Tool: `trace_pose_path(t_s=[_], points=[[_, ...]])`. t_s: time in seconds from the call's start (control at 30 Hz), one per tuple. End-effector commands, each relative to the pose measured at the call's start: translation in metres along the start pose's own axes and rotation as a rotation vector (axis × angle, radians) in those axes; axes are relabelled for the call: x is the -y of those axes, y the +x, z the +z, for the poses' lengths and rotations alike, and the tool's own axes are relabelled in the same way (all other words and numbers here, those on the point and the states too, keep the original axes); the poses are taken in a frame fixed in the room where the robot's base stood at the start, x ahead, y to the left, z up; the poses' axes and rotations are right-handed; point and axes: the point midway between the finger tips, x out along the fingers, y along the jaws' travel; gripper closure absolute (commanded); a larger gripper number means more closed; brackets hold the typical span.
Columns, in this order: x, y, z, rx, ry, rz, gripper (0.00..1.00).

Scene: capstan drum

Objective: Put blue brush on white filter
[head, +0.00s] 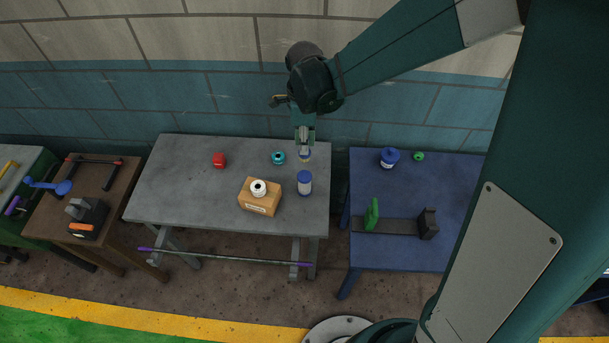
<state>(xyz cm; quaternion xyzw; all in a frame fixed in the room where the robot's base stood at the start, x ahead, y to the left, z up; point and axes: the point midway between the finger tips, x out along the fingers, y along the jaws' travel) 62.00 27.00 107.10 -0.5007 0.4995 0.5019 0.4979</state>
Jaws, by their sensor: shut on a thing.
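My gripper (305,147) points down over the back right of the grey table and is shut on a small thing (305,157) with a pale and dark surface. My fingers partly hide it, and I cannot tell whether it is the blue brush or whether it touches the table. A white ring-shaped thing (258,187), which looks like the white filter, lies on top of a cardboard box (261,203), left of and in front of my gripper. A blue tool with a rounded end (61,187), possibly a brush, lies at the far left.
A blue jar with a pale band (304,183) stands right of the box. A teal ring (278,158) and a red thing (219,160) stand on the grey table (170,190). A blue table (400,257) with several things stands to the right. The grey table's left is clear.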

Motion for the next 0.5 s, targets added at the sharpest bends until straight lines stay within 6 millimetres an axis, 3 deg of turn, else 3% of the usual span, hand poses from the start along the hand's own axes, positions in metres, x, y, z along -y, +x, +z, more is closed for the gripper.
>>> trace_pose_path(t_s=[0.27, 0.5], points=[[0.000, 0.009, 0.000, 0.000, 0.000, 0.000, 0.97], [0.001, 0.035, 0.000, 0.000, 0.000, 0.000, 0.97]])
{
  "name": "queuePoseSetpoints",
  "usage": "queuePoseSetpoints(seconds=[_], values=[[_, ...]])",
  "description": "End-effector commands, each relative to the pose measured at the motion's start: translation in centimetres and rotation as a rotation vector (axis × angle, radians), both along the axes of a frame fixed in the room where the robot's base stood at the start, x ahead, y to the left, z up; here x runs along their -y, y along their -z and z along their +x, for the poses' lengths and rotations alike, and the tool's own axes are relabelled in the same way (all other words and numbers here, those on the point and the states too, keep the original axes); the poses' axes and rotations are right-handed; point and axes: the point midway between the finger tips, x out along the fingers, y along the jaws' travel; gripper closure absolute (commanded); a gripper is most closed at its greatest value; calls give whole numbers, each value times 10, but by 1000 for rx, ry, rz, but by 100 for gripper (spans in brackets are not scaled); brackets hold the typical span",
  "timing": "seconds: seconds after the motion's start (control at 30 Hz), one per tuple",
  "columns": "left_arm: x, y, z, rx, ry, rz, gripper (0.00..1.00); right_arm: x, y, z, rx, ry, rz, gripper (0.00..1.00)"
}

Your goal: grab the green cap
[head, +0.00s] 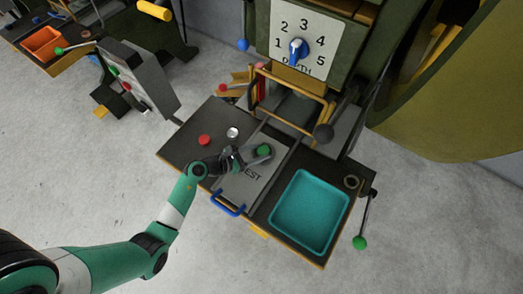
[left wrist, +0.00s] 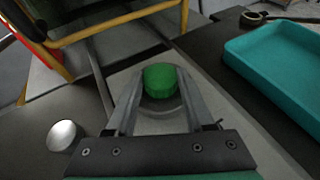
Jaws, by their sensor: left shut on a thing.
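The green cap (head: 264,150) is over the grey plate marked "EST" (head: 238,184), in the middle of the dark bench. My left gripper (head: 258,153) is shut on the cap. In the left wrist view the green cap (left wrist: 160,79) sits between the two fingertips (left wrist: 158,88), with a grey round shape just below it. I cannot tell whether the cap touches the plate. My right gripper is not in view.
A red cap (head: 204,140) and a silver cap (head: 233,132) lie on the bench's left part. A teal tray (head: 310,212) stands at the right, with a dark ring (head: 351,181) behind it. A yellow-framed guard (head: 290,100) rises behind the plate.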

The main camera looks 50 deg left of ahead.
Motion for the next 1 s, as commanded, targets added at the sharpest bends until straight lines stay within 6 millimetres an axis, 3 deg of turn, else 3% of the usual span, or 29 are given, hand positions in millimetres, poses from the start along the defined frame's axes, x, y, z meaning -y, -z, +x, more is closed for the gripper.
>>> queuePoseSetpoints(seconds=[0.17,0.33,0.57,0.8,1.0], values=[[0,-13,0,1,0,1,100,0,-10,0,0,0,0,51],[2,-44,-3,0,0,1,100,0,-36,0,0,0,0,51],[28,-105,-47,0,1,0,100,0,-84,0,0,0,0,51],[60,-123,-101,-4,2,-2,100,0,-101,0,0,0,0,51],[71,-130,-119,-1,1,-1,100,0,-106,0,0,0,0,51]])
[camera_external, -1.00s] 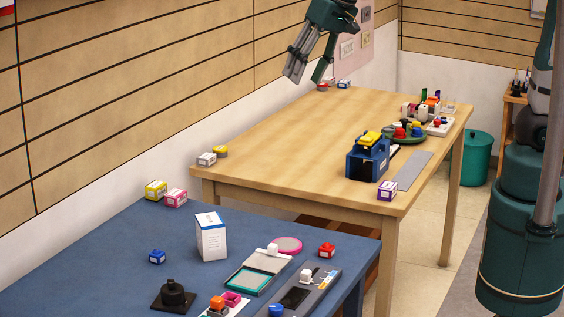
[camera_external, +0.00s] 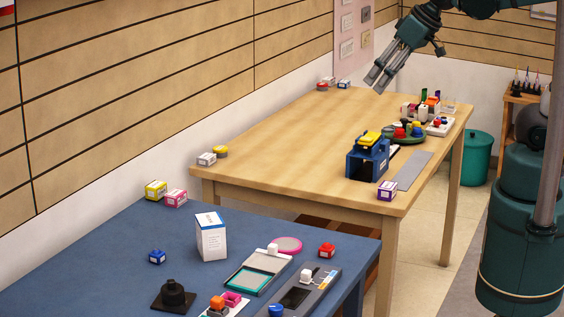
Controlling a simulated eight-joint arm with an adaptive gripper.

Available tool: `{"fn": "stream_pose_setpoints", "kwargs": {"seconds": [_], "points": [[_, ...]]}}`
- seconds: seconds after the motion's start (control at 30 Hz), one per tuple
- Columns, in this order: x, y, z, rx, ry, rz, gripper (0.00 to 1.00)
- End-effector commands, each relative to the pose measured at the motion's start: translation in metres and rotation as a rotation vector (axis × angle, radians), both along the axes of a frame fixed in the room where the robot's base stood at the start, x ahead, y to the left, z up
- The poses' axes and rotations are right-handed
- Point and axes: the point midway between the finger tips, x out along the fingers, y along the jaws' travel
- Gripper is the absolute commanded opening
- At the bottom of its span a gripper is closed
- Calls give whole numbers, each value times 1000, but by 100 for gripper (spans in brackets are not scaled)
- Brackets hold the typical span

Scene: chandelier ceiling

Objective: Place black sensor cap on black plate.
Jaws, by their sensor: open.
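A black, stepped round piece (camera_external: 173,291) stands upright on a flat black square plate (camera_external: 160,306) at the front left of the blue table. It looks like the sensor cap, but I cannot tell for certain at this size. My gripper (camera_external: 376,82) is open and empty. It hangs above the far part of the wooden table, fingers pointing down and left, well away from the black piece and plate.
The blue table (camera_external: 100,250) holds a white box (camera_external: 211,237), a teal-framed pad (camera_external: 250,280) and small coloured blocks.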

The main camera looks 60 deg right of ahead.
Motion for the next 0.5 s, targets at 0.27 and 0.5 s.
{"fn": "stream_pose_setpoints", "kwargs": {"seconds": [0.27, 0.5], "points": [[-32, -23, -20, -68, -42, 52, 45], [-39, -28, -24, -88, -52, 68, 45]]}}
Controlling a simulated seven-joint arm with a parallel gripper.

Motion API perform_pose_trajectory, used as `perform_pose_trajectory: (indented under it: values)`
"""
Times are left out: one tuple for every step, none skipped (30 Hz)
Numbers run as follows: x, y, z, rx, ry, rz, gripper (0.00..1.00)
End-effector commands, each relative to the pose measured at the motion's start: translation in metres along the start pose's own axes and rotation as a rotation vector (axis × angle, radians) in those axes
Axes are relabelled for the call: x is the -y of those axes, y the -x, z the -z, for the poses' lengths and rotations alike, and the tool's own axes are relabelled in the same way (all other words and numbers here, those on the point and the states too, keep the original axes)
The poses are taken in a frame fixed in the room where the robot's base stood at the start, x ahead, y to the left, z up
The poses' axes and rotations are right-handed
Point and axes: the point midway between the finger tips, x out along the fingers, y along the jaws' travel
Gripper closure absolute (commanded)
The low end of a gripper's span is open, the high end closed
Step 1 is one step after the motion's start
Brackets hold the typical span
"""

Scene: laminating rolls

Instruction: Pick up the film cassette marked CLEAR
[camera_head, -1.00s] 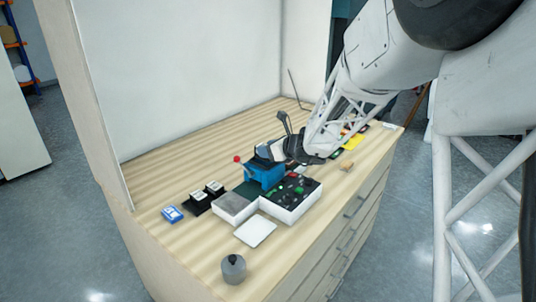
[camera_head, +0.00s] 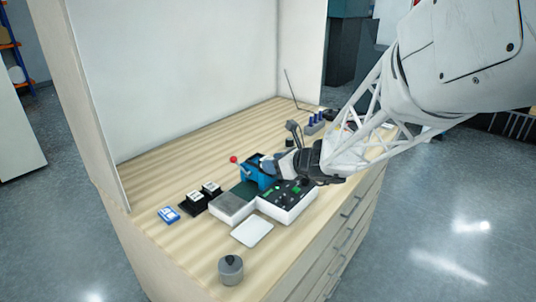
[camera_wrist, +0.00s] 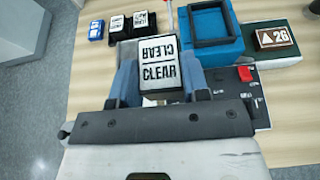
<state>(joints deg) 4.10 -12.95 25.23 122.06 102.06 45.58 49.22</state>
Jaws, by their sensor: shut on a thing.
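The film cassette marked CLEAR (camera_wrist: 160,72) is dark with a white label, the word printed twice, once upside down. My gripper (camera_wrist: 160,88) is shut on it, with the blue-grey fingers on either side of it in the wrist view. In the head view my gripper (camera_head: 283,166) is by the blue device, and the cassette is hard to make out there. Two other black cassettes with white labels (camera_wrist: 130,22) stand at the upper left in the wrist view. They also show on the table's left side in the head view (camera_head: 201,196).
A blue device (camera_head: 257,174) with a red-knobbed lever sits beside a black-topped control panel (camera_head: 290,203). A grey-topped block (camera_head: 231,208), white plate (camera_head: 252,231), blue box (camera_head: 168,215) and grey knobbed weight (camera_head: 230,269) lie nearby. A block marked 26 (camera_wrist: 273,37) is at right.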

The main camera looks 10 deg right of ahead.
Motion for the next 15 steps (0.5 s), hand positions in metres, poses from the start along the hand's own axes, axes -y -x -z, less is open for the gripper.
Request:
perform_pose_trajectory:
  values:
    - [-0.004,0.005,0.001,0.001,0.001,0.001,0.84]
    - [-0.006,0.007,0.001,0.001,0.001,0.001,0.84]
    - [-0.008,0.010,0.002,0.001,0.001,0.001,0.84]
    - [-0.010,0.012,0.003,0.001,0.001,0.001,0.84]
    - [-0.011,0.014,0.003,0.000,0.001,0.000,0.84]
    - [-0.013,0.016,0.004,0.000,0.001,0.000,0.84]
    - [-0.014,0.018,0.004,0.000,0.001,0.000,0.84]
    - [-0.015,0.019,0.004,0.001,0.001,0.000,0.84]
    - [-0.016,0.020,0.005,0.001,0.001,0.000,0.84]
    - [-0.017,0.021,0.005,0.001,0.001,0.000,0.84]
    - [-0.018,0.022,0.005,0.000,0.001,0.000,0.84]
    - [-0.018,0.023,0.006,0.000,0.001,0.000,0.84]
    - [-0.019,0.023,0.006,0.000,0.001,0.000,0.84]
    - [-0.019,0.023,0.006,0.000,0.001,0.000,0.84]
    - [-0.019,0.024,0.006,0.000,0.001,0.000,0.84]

-=-=-=-=-

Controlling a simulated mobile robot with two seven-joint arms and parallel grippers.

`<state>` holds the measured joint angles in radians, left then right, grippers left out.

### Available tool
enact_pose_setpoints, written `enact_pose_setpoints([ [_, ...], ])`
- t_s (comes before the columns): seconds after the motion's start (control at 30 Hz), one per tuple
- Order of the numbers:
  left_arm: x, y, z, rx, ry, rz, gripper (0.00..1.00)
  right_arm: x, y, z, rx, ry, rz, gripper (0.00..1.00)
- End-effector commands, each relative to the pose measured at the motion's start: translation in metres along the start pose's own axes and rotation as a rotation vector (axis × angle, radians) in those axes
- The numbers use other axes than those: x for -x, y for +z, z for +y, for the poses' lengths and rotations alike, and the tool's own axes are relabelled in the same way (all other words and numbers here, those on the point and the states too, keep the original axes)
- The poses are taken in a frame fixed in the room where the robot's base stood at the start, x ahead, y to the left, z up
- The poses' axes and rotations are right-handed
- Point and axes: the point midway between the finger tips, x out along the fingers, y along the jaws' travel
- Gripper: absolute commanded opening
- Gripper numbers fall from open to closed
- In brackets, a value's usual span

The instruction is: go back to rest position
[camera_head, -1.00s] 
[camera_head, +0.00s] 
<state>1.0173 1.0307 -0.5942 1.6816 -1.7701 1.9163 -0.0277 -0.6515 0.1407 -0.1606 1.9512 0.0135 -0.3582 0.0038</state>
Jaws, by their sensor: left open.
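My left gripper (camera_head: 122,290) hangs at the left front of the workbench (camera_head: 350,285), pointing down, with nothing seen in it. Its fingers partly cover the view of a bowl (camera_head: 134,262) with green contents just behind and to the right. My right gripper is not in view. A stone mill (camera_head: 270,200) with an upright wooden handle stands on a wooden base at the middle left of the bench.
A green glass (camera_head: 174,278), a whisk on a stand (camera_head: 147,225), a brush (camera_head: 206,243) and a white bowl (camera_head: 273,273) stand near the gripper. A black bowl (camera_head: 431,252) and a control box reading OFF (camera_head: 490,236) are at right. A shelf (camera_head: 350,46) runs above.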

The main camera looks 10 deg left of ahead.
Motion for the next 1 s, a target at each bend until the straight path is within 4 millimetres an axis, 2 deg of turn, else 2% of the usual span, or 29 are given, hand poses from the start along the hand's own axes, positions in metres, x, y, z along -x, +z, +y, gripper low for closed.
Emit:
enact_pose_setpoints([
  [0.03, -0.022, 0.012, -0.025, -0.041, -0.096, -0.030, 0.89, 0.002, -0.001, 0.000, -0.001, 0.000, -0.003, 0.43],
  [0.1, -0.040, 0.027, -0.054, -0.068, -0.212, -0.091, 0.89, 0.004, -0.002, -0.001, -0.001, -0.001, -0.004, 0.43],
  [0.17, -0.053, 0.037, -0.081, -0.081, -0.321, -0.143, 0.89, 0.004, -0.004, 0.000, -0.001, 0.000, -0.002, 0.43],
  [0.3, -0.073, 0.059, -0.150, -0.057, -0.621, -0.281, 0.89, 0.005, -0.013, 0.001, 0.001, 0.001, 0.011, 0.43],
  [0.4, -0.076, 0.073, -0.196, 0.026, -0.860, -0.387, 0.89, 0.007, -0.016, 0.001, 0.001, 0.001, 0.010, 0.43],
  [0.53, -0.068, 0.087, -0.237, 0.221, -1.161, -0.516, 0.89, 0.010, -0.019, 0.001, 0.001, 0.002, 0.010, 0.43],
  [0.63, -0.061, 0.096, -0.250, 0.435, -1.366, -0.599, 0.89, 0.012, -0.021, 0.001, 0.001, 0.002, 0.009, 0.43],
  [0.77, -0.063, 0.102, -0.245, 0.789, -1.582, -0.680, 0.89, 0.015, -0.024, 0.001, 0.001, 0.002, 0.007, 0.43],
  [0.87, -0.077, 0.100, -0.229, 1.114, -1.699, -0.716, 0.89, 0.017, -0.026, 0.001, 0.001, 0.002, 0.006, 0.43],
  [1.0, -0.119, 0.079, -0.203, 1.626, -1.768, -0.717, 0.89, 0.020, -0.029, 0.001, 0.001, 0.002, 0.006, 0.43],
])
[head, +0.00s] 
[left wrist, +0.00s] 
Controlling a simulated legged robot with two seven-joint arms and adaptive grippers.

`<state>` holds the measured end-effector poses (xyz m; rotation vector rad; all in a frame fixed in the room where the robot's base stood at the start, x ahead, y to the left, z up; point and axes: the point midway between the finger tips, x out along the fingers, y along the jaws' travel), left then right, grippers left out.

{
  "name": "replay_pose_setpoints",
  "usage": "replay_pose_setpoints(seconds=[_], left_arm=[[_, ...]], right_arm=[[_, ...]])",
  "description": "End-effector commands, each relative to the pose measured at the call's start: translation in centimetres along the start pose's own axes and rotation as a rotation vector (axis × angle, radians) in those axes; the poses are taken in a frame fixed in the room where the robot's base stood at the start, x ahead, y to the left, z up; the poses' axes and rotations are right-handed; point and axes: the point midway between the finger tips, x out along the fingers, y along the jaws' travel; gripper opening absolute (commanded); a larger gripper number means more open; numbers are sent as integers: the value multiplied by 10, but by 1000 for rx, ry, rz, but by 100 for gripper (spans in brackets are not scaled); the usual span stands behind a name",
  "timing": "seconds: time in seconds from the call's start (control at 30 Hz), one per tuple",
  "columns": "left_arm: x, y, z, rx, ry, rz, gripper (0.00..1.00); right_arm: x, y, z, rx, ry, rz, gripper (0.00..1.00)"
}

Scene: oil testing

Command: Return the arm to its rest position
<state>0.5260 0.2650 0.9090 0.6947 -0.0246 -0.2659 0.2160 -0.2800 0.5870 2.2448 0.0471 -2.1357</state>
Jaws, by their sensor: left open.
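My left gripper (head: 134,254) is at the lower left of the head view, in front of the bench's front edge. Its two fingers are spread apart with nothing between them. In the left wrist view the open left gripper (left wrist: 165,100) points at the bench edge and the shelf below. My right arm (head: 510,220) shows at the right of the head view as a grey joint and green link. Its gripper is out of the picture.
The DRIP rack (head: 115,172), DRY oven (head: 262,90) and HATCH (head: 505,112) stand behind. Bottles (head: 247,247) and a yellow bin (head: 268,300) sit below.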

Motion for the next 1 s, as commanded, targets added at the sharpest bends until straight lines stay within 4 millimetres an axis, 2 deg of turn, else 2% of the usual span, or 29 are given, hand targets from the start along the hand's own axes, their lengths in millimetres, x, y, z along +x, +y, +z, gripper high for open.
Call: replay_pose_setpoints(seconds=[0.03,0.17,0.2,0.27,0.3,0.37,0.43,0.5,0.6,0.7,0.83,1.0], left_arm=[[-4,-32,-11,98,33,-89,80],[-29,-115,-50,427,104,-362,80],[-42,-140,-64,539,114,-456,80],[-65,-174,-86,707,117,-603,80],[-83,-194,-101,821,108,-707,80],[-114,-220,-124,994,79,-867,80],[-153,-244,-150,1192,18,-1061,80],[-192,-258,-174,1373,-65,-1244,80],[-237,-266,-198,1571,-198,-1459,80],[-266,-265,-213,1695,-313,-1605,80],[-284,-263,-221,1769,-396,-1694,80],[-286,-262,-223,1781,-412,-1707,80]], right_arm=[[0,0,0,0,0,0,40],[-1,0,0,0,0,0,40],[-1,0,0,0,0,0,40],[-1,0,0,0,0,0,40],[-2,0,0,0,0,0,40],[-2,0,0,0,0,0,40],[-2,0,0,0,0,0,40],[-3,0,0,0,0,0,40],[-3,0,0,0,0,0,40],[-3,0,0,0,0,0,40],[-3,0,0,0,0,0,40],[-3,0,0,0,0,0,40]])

-=-=-=-=-

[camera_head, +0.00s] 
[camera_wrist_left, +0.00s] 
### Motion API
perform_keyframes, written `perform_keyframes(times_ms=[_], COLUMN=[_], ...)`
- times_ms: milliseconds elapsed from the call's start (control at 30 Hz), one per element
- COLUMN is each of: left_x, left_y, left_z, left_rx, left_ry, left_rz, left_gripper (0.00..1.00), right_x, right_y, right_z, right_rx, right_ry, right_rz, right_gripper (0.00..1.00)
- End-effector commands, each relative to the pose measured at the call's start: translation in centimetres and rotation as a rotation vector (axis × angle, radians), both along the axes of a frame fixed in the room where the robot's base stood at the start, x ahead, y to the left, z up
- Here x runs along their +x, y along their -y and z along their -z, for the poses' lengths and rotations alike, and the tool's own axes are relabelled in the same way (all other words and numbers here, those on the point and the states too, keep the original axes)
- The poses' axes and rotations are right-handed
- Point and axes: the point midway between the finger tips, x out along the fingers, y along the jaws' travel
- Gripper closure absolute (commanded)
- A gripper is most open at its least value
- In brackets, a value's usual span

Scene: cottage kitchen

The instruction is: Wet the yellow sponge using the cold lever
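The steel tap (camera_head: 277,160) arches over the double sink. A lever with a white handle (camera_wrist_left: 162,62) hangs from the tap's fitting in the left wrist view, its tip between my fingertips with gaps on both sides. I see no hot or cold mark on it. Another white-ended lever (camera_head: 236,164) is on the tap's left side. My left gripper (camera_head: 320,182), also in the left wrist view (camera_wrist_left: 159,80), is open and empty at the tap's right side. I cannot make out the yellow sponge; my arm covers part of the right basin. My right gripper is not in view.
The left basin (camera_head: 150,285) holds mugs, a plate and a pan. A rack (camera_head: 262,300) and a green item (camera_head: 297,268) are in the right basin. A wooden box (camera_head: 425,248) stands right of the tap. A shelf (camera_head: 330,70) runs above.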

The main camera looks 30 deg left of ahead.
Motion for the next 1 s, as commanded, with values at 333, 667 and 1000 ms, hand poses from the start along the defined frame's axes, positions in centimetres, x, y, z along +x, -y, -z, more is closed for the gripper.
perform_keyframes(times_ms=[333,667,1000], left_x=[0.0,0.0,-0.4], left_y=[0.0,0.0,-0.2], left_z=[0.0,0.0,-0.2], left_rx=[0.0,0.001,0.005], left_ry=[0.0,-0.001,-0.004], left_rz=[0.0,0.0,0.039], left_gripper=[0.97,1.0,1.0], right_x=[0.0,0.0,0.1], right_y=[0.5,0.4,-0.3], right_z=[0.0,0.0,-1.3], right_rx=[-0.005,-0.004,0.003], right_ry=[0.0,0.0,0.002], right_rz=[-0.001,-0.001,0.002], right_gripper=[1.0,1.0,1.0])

-=-=-=-=-

Within the listing above, locate the line containing "### Available tool" and the line containing "<state>1.0173 1.0307 -0.5942". Reproduce those two lines and all lines between them exactly, with nothing added.

**TASK RESULT**.
### Available tool
enact_pose_setpoints, written `enact_pose_setpoints([ [_, ...], ])`
- t_s (comes before the columns): seconds after the motion's start (control at 30 Hz), one per tuple
- Order of the numbers:
  left_arm: x, y, z, rx, ry, rz, gripper (0.00..1.00)
  right_arm: x, y, z, rx, ry, rz, gripper (0.00..1.00)
- End-effector commands, each relative to the pose measured at the motion's start: translation in metres along the start pose's own axes and rotation as a rotation vector (axis × angle, radians) in those axes
- The numbers use other axes than those: x for -x, y for +z, z for +y, for the poses' lengths and rotations alike, and the tool's own axes are relabelled in the same way (all other words and numbers here, those on the point and the states too, keep the original axes)
- The poses are taken in a frame fixed in the room where the robot's base stood at the start, x ahead, y to the left, z up
- The poses' axes and rotations are right-handed
- Point and axes: the point midway between the finger tips, x out along the fingers, y along the jaws' travel
- Gripper: absolute commanded opening
- Gripper numbers fall from open to closed
- In brackets, a value's usual span

The instruction is: go back to rest position
[camera_head, -1.00s] 
[camera_head, +0.00s] 
<state>1.0173 1.0307 -0.5942 1.6816 -1.7701 1.9163 -0.0277 -0.6515 0.1407 -0.1606 1.9512 0.0135 -0.3582 0.0038</state>

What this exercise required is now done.